David-- According to babblefish, you wrote the followoing:
Mike and others, I am totally in agreement with you. In effect, for my the
value of Vygotsky and the Theory of the Activity are its capacity to
generate and to feed new ideas, in different contexts, and different
cultural traditions. From the moment in that dialogue on Vygotsky dissolves
on base of his wears with "official doctrine" (from where it wants that this
comes), this lets have interest, at least for my. In Latin America Vygotsky
it has been received from two sources: half-full by Europe and a other
half-full one by the United States.
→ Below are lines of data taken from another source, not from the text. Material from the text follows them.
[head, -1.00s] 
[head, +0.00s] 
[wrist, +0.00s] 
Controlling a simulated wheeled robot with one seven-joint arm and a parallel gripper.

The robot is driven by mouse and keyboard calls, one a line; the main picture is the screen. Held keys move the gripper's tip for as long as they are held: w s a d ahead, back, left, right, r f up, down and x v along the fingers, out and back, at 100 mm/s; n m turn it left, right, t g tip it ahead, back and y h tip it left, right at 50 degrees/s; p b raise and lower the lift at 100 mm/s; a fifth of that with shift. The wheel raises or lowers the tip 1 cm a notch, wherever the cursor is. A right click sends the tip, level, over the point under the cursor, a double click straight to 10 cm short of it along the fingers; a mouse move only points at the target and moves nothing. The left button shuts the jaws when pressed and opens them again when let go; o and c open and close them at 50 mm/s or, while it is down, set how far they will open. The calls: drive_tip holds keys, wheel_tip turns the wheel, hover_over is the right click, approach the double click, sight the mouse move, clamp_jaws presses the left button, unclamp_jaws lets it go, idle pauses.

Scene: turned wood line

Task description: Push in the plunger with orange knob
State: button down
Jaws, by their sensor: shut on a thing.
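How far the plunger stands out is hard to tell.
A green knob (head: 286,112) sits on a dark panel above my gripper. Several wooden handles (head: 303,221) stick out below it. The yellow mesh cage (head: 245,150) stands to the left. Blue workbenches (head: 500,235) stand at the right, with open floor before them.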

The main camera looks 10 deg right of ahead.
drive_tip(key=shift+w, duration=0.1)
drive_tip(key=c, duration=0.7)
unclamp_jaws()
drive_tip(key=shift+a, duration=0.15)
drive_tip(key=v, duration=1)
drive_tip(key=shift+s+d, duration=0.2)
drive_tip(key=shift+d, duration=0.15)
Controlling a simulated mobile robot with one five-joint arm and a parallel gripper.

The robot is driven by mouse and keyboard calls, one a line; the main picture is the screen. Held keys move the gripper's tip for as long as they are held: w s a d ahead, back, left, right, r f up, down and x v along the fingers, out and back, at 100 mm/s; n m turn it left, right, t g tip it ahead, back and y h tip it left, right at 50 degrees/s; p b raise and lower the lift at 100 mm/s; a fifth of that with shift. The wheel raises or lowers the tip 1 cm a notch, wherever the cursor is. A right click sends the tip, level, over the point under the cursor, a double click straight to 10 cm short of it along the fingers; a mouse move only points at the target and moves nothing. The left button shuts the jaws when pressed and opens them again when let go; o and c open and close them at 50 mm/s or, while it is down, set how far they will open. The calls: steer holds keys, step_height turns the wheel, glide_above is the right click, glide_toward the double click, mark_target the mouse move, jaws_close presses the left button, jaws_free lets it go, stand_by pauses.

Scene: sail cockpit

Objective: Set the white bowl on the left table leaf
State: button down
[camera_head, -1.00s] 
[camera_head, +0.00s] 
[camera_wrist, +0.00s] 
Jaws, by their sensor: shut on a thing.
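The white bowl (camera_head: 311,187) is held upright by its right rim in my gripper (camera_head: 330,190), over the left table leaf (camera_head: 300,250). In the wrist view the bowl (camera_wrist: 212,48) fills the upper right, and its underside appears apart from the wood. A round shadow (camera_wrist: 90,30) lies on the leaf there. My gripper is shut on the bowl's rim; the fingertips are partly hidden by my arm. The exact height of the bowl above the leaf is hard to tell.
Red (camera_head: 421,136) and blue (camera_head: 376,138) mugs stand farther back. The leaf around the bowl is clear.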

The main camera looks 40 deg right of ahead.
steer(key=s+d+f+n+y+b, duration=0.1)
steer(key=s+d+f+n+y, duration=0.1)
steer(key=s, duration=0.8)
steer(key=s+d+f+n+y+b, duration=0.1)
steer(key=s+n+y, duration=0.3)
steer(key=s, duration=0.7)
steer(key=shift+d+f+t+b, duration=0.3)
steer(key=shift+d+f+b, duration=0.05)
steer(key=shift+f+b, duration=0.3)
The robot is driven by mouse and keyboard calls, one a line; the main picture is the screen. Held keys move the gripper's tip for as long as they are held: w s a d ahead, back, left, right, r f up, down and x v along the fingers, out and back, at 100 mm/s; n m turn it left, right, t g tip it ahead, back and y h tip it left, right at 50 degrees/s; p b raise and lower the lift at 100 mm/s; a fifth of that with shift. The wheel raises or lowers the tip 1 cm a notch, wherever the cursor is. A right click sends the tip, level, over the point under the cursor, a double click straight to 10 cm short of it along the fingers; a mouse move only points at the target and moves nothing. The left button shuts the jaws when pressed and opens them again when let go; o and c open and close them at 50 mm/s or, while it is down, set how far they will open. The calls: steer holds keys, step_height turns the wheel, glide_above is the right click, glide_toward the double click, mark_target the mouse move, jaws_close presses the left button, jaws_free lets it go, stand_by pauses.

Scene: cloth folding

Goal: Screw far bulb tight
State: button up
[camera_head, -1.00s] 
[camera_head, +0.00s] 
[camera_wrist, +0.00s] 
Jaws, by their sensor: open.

By the same, I believe that we do not
have llamarmos to illusions and to think that we have received an orthodox
Vygotsky here. Our dialogues with Vygotsky are also dialogues with the
American pragmatismo and certain forms to think as well to the culture about
Europe, other people's to the North American tradition (I think about the
German culturalismo, for example, or in French sociology). Our dialogue with
Vygotsky is, then, as Bakhtin had dreamed it: plenary session of voices,
other voices submerged in the one of Vygotsky, and manifold resonances.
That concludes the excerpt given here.